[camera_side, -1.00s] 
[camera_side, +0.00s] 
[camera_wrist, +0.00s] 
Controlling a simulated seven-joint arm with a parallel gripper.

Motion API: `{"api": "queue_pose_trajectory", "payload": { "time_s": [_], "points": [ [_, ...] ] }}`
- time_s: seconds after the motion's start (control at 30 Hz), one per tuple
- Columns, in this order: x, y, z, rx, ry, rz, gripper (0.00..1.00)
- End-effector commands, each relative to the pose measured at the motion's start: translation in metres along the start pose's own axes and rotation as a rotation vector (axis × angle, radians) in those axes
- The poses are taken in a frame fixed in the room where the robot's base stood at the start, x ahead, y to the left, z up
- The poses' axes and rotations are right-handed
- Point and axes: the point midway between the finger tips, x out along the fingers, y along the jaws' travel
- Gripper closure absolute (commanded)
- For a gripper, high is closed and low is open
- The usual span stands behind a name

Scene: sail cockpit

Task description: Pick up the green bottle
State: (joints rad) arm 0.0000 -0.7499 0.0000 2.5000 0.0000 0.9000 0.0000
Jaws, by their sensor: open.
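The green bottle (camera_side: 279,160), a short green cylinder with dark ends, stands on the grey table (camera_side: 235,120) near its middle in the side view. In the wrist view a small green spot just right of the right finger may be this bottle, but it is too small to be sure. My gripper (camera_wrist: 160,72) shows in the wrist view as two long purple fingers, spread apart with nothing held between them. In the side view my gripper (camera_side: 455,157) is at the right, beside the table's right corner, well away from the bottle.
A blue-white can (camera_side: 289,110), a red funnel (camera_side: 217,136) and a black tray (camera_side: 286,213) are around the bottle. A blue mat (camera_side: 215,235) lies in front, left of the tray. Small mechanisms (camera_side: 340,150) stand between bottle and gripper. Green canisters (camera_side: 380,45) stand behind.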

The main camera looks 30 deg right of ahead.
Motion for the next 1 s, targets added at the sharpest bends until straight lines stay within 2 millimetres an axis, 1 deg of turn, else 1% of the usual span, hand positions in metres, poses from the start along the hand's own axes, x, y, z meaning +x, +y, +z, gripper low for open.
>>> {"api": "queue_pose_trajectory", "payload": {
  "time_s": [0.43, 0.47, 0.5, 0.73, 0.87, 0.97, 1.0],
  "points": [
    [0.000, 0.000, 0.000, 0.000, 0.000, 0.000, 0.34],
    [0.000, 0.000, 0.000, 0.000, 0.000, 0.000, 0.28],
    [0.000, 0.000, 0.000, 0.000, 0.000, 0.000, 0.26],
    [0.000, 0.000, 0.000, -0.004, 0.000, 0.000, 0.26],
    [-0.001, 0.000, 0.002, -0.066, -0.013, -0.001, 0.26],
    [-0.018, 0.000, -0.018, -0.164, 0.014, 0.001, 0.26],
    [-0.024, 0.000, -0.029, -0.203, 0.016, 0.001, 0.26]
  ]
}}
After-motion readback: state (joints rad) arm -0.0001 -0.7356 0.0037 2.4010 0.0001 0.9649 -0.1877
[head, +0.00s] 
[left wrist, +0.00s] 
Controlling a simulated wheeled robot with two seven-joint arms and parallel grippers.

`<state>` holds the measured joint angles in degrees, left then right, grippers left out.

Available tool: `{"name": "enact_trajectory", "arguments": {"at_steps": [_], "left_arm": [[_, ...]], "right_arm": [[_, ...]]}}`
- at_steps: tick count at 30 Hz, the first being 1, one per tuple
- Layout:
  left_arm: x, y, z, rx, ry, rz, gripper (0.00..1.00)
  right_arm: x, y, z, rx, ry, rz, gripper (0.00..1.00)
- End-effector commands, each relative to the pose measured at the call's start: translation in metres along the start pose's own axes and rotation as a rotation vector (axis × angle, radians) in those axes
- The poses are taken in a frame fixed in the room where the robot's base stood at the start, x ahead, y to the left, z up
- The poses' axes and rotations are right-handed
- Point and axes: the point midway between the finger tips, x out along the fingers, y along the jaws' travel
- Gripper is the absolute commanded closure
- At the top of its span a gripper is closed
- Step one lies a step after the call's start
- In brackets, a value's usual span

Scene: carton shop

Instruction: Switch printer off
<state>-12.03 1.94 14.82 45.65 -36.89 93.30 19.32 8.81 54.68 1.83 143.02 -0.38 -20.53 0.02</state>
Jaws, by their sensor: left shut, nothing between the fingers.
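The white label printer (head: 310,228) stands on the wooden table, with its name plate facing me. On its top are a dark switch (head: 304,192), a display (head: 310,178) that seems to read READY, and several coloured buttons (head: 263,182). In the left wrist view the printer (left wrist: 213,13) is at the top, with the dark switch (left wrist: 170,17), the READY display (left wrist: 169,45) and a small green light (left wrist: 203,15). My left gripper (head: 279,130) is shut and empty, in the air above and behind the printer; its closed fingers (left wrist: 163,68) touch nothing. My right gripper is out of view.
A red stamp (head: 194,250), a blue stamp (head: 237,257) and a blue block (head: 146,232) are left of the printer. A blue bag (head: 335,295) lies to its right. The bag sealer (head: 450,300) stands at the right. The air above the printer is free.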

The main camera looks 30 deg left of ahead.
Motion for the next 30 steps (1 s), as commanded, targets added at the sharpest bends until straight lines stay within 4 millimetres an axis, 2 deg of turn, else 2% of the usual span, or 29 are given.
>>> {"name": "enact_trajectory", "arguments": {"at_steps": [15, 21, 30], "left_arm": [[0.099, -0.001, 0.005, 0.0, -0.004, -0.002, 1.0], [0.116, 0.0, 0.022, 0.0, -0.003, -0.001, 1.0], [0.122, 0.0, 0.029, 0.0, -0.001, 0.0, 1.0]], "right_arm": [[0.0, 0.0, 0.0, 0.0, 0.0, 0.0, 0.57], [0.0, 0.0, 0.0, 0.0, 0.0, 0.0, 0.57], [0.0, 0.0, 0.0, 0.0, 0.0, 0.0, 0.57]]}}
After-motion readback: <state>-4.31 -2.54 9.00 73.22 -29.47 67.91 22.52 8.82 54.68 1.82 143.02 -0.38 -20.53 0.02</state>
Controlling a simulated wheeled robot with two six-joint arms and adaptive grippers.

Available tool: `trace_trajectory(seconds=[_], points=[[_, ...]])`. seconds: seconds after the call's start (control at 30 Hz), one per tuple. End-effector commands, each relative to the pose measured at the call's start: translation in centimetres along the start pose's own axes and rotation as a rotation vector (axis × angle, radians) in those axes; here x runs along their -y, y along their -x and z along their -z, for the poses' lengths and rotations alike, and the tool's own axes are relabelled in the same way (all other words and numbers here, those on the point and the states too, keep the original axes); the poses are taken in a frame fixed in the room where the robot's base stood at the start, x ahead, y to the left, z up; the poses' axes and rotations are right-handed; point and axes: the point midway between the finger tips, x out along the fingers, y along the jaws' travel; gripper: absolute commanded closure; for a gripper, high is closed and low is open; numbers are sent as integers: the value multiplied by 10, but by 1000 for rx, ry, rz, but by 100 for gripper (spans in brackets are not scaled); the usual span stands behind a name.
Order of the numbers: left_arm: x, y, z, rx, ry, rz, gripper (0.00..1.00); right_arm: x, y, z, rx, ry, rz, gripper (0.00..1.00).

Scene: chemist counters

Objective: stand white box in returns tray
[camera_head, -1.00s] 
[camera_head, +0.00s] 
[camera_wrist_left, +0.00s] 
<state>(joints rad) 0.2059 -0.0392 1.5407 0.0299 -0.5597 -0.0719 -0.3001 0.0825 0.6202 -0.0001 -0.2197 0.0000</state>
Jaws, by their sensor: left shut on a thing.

####

PROBLEM TO WORK ON: Take every line from the data that contains the word "simulated".

EXERCISE OUTPUT:
Controlling a simulated seven-joint arm with a parallel gripper.
Controlling a simulated wheeled robot with two seven-joint arms and parallel grippers.
Controlling a simulated wheeled robot with two six-joint arms and adaptive grippers.

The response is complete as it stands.